# Collected material start
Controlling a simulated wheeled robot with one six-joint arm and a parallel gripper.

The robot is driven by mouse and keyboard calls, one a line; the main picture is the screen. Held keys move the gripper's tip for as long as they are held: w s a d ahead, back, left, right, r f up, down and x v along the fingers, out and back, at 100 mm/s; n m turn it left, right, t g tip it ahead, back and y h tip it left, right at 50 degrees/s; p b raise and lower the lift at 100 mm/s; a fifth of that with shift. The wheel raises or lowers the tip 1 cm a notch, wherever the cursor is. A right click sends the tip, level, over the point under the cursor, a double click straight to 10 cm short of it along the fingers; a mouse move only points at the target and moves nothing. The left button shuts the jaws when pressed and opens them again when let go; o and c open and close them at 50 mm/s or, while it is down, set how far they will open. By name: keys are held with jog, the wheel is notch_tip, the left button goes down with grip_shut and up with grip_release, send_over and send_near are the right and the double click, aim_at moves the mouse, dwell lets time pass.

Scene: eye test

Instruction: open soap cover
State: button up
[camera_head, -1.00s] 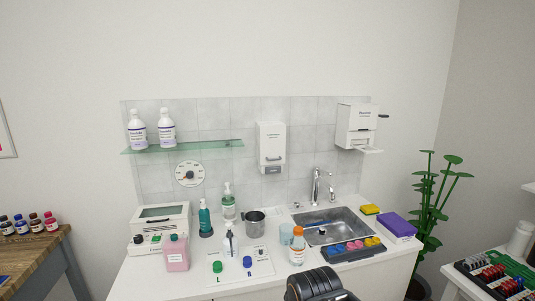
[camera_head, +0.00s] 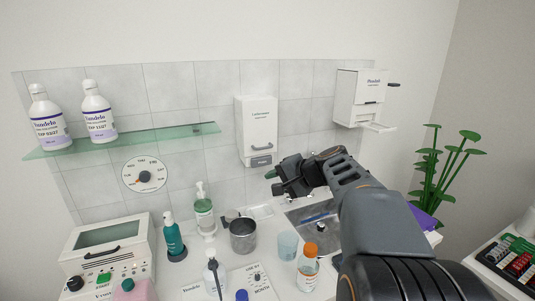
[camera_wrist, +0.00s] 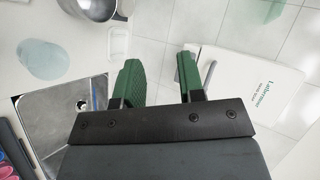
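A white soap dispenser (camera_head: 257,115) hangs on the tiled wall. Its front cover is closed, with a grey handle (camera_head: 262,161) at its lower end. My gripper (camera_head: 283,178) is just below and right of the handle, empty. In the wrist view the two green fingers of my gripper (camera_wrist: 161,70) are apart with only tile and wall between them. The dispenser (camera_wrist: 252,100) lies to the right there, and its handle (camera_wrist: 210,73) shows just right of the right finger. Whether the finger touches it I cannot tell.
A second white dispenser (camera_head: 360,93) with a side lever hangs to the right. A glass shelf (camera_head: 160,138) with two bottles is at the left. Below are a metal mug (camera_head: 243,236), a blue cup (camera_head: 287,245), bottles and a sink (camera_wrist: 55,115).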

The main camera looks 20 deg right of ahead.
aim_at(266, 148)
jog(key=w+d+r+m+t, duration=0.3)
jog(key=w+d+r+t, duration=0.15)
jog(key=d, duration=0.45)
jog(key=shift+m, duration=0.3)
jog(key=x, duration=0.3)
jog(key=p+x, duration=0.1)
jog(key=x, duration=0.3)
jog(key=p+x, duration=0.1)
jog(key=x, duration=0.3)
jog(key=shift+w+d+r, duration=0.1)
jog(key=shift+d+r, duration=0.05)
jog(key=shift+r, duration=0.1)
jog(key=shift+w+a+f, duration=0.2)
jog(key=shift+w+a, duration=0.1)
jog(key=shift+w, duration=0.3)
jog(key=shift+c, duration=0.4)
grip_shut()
# Collected material end
All the lines above are to be given again exactly as they read, with the pictures removed.

Controlling a simulated wheeled robot with one six-joint arm and a parallel gripper.

The robot is driven by mouse and keyboard calls, one a line; the main picture is the screen. Held keys move the gripper's tip for as long as they are held: w s a d ahead, back, left, right, r f up, down and x v along the fingers, out and back, at 100 mm/s; n m turn it left, right, t g tip it ahead, back and y h tip it left, right at 50 degrees/s; p b raise and lower the lift at 100 mm/s; a fifth of that with shift. The wheel raises or lowers the tip 1 cm a notch, wherever the cursor is. A right click sends the tip, level, over the point under the cursor, a double click straight to 10 cm short of it along the fingers; a mouse move only points at the target and moves nothing. The left button shuts the jaws when pressed and opens them again when let go; o and c open and close them at 50 mm/s or, while it is down, set how far they will open. By name: keys are held with jog, the wheel is notch_tip, the left button goes down with grip_shut and up with grip_release, send_over and send_near are the right and the double click, aim_at moves the mouse, dwell lets time pass.

Scene: eye test

Instruction: open soap cover
State: button up
[camera_head, -1.00s] 
[camera_head, +0.00s] 
[camera_wrist, +0.00s] 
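A white soap dispenser (camera_head: 257,115) hangs on the tiled wall. Its front cover is closed, with a grey handle (camera_head: 262,161) at its lower end. My gripper (camera_head: 283,178) is just below and right of the handle, empty. In the wrist view the two green fingers of my gripper (camera_wrist: 161,70) are apart with only tile and wall between them. The dispenser (camera_wrist: 252,100) lies to the right there, and its handle (camera_wrist: 210,73) shows just right of the right finger. Whether the finger touches it I cannot tell.
A second white dispenser (camera_head: 360,93) with a side lever hangs to the right. A glass shelf (camera_head: 160,138) with two bottles is at the left. Below are a metal mug (camera_head: 243,236), a blue cup (camera_head: 287,245), bottles and a sink (camera_wrist: 55,115).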

The main camera looks 20 deg right of ahead.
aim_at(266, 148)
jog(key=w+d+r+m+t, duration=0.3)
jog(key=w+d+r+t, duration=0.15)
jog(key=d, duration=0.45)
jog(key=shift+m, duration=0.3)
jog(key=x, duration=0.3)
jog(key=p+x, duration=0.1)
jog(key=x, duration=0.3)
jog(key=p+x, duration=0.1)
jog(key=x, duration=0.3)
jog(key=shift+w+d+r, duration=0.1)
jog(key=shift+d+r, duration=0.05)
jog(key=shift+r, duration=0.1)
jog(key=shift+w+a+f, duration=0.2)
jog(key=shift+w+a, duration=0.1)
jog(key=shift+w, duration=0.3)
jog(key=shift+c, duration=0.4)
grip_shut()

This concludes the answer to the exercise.